Problem statement =>
Quote the lines exactly, starting with the line that contains "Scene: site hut" and ending with the line that contains "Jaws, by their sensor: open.", and leave out all other lines.

Entries from a dataset:
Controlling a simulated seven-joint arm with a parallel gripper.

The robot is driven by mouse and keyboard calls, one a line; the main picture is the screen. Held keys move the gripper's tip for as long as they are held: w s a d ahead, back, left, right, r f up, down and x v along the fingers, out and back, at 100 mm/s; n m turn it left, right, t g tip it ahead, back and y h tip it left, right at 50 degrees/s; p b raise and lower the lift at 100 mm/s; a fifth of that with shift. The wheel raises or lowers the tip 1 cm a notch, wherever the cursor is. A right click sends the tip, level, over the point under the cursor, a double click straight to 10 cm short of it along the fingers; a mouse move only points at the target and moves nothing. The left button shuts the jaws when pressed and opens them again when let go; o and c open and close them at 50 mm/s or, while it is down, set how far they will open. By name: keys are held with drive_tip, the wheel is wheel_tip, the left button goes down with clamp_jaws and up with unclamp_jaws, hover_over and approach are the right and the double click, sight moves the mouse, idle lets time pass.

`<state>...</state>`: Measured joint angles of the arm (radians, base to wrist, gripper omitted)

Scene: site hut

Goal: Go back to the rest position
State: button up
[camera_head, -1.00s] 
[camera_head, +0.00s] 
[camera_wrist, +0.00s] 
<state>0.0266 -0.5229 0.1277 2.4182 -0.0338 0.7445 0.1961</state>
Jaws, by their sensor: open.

* * *

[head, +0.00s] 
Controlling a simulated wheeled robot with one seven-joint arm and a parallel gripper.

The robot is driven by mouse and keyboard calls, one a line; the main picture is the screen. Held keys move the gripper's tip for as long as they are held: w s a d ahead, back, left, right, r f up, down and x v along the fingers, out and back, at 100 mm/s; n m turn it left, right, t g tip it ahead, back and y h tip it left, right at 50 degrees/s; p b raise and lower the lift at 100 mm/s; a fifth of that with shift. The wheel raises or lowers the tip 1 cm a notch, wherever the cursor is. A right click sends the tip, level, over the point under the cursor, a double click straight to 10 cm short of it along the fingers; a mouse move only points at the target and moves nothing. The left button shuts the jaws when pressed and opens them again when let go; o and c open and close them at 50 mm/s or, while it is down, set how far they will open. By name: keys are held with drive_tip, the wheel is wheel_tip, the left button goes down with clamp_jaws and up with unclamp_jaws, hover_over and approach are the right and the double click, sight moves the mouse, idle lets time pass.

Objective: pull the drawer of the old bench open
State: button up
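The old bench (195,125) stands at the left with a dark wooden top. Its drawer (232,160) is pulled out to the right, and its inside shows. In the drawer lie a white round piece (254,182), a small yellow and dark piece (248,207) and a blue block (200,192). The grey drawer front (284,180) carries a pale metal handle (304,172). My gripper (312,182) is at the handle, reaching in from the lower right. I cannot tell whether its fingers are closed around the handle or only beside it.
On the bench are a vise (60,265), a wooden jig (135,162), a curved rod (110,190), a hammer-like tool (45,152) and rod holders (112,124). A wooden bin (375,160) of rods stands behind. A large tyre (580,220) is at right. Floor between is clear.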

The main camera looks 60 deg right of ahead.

Worked solution =>
Scene: site hut

Goal: Go back to the rest position
State: button up
[camera_head, -1.00s] 
[camera_head, +0.00s] 
[camera_wrist, +0.00s] 
<state>0.0266 -0.5229 0.1277 2.4182 -0.0338 0.7445 0.1961</state>
Jaws, by their sensor: open.

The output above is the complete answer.